Les modes de gestion varient suivant que l’on se trouve dans les grandes villes ou non. Au Niger, où Veolia couvre 52 centres, la généralisation des bornes-fontaines est différente de la politique pratiquée à Niamey. Tout dépend également de l’état des infrastructures. Au Gabon, nous investissons surtout dans la capacité de production, les infrastructures étant de bonne qualité.
Les Objectifs du millénaire pour le développement (OMD) peuvent-ils être tenus ?
Le taux de couverture d’un pays comme le Gabon est passé de 68 % à 85 % entre 1999 et 2004, selon l’OMS. La cible sera clairement atteinte. Derrière ces chiffres bruts, ce sont des milliers de familles qui ont enfin accès à ce service essentiel. Malheureusement, force est de constater que la situation est nettement plus aléatoire dans d’autres pays.
Votre stratégie en Afrique semble prudente. Quels en sont les critères ?
Notre présence est avant tout fonction du choix des autorités de tutelle de faire appel ou non à un opérateur privé.
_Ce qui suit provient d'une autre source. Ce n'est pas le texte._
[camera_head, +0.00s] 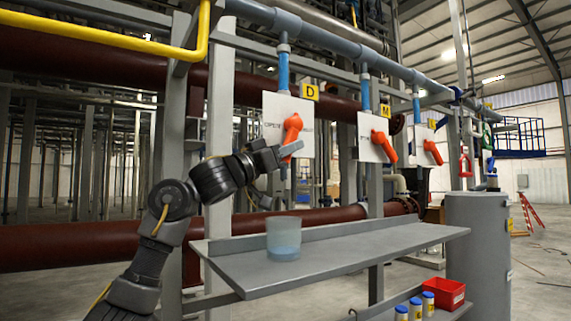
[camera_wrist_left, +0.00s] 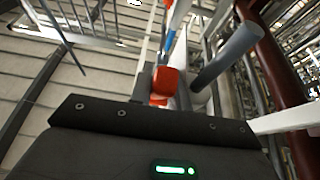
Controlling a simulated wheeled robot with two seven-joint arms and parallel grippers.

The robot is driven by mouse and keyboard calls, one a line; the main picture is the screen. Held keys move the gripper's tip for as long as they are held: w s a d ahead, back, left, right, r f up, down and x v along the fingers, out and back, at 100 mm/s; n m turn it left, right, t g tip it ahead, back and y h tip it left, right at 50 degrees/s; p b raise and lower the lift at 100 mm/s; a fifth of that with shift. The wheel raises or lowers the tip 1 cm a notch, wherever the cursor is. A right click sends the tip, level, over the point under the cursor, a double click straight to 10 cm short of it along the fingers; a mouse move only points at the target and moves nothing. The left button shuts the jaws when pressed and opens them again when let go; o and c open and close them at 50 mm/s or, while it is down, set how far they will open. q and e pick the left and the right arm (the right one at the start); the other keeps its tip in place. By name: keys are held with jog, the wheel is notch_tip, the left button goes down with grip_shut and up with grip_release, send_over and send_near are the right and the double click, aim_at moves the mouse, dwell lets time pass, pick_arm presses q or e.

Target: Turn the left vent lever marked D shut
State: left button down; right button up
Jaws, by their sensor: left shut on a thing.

Mais la règle est de ne pas aller là où nous sentons que la délégation de service public est une variable d’ajustement, qui peut dans les cas extrêmes se solder par une expulsion. L’autre élément est la bonne gouvernance car notre activité s’exerce dans des contrats à long terme, et ne peut s’accommoder d’une instabilité chronique.
Des pays comme le Nigeria n’offriraient-ils pas de meilleurs débouchés ?
Cet État ne connaît pas la maturité de certains de ses voisins. Même si la démographie n’a rien de comparable, le Gabon est une vraie réussite. Depuis dix ans, nous y réalisons 160 millions d’euros de chiffre d’affaires et 50 millions d’investissement par an, avec une couverture de plus en plus étendue, une continuité de service et une qualité de l’eau sans équivalent en Afrique subsaharienne. Nous nous intéressons actuellement au Cameroun, mais le processus est long. Le dossier de la gestion déléguée du secteur de l’eau est examiné par la Banque mondiale depuis plus de trois ans. Nous n’en sommes qu’aux préqualifications.
Y a-t-il en Afrique des exemples de gestion publique réussie ?
Il y a principalement le Maroc dont les acteurs sont des exemples d’une gestion aboutie. Il applique une politique claire qui n’a jamais été remise en question, ses dirigeants et ses cadres sont compétents. Les projets mobilisent tous les acteurs, publics et privés comme Veolia ou la Lydec, du groupe Suez. Dans le cadre de l’Initiative nationale pour le développement humain (INDH), le royaume a défini un axe et s’y tient : apporter l’eau et l’énergie à l’ensemble de ses habitants et délivrer des services d’assainissement de loin supérieurs au reste de l’Afrique. Dans ce domaine, le pays a engagé de gros investissements à Tanger, à Tétouan et à Rabat.
Que répondez-vous aux critiques émanant des ONG selon lesquelles votre finalité est la rentabilité d’une ressource vitale qui devrait être gratuite pour tous ?
Ces ONG ne comprennent pas toujours que cette ressource ne nous appartient pas. Nous vendons avant tout un service. Nous puisons l’eau avant de la rendre potable et de la convoyer jusqu’au consommateur sur des dizaines de kilomètres. Cela a un coût. Derrière une facture, il y a des hommes qui travaillent et des équipements à financer. J’ajouterai qu’il n’existe pas d’expérience réussie de gratuité de l’eau. Quant à nous faire croire que l’on peut économiser l’eau sous le prétexte qu’elle est gratuite, c’est parfaitement démagogique.